If we want all kids to become fully literate, we need to get more specific about “knowledge.”

Natalie Wexler:

Journalists are increasingly recognizing that the “science of reading” extends beyond phonics to include building the knowledge that enables comprehension. But they need to get more specific about what that looks like.

Media coverage of the reading crisis has focused on problems with instruction in phonics, as have many literacy advocacy organizations. That has led to a raft of state-level reform efforts that have tried to address those problems without also addressing equally serious flaws in the typical approach to reading comprehension.

What are those flaws? Throughout elementary and sometimes middle school, teachers have students practice comprehension “skills,” like finding the main idea of a text, on random topics deemed to be at their individual reading levels, which could be well below their grade level. The idea isn’t for students to gain any particular knowledge but rather to master the skills.

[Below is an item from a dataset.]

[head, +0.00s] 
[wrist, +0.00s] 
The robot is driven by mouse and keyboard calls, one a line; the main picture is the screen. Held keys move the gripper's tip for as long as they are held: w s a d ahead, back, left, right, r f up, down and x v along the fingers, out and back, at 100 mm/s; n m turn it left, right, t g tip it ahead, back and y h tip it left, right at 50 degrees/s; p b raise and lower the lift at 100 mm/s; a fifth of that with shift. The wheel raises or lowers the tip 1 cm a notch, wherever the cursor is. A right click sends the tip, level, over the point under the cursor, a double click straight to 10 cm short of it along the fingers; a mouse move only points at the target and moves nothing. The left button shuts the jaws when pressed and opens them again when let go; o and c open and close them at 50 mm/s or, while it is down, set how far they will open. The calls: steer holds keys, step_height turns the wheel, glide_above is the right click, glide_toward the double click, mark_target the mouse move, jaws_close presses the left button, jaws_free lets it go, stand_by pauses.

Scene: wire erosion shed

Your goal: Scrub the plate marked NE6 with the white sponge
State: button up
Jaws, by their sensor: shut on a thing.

But cognitive scientists have long known that knowledge of the topic—or academic knowledge and vocabulary in general—are far more important to comprehension than supposedly abstract skills. And yet subjects that could build that knowledge, like social studies and science, have been marginalized or eliminated from the curriculum to make more time for comprehension skills practice. That leaves many students ill-equipped to understand the texts they’re expected to read at higher grade levels—even if they get good phonics instruction, which is also crucial.

That aspect of the reading crisis has gone largely unreported. But this year—and especially in the last few months—there’s evidence that the situation is beginning to change.